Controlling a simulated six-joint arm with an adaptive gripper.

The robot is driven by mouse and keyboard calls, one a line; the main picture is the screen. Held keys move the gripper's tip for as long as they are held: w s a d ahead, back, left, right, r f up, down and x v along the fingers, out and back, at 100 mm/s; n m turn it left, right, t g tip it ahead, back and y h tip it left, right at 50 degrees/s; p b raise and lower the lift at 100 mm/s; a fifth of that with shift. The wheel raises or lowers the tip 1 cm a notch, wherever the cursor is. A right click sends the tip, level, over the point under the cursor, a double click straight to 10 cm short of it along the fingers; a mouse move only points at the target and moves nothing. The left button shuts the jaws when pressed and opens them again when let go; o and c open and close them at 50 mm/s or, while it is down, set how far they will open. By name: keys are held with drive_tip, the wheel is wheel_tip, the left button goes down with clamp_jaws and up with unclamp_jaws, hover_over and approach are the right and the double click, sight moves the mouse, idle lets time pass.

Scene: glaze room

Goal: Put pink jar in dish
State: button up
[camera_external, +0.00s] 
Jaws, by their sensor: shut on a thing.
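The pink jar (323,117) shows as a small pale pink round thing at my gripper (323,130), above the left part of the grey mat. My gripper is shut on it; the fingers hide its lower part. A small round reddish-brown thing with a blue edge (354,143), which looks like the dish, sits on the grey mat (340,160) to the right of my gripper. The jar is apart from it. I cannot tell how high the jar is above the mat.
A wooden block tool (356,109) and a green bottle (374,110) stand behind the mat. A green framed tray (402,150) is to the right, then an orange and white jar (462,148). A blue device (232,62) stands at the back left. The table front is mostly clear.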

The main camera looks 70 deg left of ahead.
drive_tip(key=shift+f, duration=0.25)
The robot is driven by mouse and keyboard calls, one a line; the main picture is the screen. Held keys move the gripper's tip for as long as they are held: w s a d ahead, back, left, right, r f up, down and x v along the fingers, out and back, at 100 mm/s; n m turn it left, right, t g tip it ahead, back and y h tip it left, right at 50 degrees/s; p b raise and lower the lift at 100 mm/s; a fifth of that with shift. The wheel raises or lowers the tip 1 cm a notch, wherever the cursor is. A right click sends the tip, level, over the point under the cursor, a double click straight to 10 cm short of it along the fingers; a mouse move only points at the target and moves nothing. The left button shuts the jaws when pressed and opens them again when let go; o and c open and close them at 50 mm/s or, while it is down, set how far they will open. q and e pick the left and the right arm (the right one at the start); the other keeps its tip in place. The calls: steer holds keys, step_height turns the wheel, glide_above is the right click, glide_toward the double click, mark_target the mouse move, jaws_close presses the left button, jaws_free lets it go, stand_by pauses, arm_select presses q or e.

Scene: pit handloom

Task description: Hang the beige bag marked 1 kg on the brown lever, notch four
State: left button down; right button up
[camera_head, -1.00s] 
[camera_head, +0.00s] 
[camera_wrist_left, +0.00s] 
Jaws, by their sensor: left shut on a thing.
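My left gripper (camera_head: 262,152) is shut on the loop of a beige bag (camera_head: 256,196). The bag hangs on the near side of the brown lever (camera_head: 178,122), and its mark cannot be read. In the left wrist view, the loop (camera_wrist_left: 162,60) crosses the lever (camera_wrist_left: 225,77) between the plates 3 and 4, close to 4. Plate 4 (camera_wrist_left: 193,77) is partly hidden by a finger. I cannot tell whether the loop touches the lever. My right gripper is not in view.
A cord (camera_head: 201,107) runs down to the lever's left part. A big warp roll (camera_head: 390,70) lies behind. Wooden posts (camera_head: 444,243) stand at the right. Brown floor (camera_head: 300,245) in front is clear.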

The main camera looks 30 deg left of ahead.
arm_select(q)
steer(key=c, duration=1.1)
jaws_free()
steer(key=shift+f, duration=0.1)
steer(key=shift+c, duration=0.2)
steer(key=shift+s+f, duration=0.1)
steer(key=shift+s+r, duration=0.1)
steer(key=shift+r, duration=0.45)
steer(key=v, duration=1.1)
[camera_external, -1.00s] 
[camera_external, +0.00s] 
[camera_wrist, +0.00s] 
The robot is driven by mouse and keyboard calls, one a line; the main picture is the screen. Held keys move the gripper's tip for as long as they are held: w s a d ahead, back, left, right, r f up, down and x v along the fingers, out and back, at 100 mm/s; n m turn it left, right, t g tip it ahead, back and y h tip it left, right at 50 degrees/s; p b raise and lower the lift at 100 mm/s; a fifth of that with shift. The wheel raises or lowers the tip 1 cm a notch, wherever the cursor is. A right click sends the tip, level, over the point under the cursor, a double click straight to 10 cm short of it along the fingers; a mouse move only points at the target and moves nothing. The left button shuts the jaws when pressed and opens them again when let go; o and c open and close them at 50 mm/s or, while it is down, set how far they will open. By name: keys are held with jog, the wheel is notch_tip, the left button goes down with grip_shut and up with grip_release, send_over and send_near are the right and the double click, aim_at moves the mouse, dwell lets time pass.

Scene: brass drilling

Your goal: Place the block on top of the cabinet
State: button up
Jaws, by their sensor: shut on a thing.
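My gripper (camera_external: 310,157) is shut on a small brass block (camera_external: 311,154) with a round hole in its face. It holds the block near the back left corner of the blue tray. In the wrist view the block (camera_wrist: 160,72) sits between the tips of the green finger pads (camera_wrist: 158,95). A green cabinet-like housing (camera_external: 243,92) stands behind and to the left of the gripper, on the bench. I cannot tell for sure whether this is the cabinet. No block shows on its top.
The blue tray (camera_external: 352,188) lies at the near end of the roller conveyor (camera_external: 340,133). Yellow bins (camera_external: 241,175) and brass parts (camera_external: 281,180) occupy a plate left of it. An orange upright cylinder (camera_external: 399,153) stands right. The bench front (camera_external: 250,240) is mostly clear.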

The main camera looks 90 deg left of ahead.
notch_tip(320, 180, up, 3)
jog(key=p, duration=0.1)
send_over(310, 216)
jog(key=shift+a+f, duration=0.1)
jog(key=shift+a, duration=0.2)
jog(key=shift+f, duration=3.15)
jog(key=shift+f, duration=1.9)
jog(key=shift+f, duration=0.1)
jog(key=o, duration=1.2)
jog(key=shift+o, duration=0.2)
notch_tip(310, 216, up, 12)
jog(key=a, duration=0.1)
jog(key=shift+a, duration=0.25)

------------------------------------------------------------

■ Do this ■
Extract from the listing above the lines between the line containing "The main camera looks 70 deg left of ahead." and the line containing "[camera_wrist_left, +0.00s]", keeping both of those lines. Output nothing else.

■ Finished task ■
The main camera looks 70 deg left of ahead.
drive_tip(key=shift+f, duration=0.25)
The robot is driven by mouse and keyboard calls, one a line; the main picture is the screen. Held keys move the gripper's tip for as long as they are held: w s a d ahead, back, left, right, r f up, down and x v along the fingers, out and back, at 100 mm/s; n m turn it left, right, t g tip it ahead, back and y h tip it left, right at 50 degrees/s; p b raise and lower the lift at 100 mm/s; a fifth of that with shift. The wheel raises or lowers the tip 1 cm a notch, wherever the cursor is. A right click sends the tip, level, over the point under the cursor, a double click straight to 10 cm short of it along the fingers; a mouse move only points at the target and moves nothing. The left button shuts the jaws when pressed and opens them again when let go; o and c open and close them at 50 mm/s or, while it is down, set how far they will open. q and e pick the left and the right arm (the right one at the start); the other keeps its tip in place. The calls: steer holds keys, step_height turns the wheel, glide_above is the right click, glide_toward the double click, mark_target the mouse move, jaws_close presses the left button, jaws_free lets it go, stand_by pauses, arm_select presses q or e.

Scene: pit handloom

Task description: Hang the beige bag marked 1 kg on the brown lever, notch four
State: left button down; right button up
[camera_head, -1.00s] 
[camera_head, +0.00s] 
[camera_wrist_left, +0.00s] 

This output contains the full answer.